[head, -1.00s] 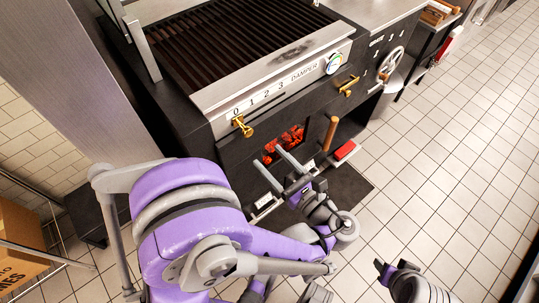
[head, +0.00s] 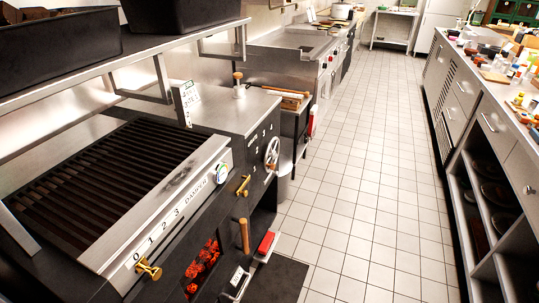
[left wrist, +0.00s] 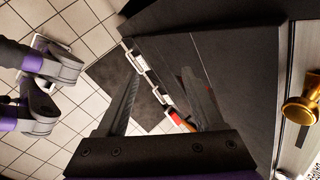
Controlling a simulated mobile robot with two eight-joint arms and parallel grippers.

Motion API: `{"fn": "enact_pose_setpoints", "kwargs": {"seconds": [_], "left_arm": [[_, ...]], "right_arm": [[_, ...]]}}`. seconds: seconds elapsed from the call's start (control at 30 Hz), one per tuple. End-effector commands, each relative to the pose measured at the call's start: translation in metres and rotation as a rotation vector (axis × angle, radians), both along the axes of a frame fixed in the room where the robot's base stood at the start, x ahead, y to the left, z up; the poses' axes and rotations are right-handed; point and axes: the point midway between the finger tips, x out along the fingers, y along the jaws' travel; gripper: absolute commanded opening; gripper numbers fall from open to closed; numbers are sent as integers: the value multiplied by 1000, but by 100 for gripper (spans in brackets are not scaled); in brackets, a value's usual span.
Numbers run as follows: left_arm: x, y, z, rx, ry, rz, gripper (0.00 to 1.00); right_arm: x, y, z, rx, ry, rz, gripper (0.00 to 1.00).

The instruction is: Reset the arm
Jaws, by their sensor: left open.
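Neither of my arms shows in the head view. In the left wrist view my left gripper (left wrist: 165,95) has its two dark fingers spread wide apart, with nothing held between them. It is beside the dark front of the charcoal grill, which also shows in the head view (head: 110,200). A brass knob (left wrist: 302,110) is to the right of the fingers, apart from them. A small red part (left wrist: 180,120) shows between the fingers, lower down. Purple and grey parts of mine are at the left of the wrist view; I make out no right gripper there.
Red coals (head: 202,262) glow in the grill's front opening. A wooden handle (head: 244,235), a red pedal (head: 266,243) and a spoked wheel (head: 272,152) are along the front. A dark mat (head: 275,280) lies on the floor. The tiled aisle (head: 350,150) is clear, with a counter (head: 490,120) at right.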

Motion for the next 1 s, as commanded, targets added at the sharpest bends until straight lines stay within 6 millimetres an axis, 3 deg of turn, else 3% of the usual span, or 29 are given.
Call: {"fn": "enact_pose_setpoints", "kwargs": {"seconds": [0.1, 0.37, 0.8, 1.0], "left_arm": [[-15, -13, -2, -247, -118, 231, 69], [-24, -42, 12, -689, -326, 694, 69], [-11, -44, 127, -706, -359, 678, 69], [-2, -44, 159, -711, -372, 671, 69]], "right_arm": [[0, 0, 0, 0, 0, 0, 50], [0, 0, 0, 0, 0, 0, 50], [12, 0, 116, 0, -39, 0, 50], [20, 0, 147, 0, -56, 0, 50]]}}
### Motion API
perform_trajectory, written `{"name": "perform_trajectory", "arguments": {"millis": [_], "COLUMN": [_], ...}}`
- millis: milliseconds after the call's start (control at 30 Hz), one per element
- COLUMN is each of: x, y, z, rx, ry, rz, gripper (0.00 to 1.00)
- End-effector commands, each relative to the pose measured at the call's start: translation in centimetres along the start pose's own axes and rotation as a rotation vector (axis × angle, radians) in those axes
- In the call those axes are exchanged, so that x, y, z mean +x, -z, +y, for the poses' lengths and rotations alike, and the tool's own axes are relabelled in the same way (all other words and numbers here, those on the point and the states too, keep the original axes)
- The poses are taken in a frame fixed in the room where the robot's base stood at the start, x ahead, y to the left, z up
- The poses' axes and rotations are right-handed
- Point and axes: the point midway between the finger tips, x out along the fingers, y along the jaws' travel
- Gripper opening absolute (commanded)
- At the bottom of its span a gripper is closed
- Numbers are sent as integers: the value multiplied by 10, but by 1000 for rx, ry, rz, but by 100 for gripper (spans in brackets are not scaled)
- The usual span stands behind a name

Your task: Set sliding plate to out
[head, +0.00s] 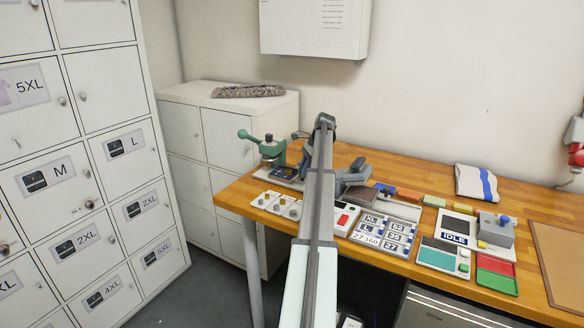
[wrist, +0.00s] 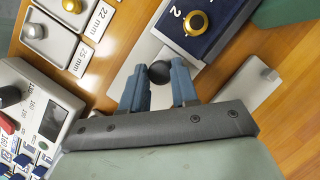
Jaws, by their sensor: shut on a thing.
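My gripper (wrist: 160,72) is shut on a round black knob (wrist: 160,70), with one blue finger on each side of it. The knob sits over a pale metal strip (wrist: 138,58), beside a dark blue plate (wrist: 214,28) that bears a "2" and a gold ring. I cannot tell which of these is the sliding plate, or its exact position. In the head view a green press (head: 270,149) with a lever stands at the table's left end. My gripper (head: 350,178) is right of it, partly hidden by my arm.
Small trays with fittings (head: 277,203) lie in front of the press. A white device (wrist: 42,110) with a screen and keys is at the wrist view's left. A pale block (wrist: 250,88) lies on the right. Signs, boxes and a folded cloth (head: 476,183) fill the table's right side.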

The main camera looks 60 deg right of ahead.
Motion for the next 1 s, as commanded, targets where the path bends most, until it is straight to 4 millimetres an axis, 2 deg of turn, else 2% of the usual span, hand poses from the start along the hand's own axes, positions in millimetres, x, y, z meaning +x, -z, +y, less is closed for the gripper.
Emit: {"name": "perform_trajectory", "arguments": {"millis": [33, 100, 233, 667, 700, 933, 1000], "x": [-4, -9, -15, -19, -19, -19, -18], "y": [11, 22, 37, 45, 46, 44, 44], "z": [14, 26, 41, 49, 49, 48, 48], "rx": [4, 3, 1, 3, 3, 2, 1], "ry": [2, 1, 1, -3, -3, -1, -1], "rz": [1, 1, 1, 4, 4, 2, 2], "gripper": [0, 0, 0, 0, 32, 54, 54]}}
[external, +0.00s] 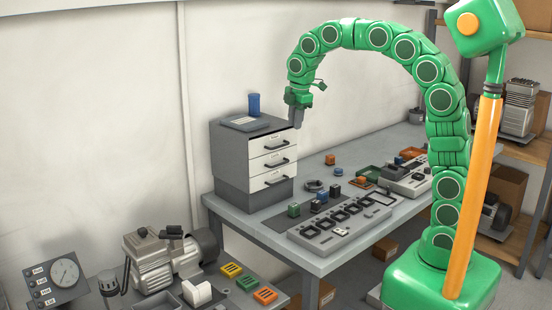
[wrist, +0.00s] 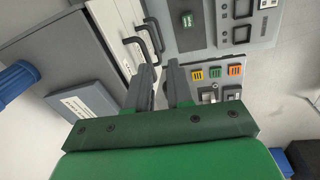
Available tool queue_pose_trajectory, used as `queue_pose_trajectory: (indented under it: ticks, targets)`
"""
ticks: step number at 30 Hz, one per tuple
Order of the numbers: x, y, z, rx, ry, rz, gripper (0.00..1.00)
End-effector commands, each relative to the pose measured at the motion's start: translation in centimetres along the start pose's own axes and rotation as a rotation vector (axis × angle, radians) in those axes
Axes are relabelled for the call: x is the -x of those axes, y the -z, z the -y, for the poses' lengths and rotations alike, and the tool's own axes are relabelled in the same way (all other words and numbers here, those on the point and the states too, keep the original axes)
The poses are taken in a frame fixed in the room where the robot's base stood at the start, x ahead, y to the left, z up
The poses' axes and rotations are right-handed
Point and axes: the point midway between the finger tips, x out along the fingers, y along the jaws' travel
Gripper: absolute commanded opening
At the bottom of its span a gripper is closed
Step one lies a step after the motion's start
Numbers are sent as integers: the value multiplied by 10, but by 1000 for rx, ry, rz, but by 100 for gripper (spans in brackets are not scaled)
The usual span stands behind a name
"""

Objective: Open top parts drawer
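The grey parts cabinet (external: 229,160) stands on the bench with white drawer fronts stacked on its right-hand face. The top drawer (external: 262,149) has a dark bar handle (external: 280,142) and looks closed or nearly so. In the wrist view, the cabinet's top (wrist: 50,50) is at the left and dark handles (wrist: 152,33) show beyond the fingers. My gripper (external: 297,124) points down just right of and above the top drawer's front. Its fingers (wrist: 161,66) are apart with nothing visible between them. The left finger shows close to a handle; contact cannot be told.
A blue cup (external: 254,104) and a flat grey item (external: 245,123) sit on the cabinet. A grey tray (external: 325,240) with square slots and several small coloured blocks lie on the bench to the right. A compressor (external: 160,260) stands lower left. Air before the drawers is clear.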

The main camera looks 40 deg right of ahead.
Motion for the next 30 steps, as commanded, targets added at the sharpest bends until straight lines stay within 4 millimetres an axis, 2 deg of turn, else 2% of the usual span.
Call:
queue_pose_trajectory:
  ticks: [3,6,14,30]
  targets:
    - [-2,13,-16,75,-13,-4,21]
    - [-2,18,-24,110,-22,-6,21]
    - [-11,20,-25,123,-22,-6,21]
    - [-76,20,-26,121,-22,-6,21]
---*---
TASK BRIEF:
From the entries above, extract only the lines running from the one containing "Order of the" through the one containing "at the motion's", inclusive.

OUTPUT FOR THIS TASK:
Order of the numbers: x, y, z, rx, ry, rz, gripper (0.00..1.00)
End-effector commands, each relative to the pose measured at the motion's start: translation in centimetres along the start pose's own axes and rotation as a rotation vector (axis × angle, radians) in those axes

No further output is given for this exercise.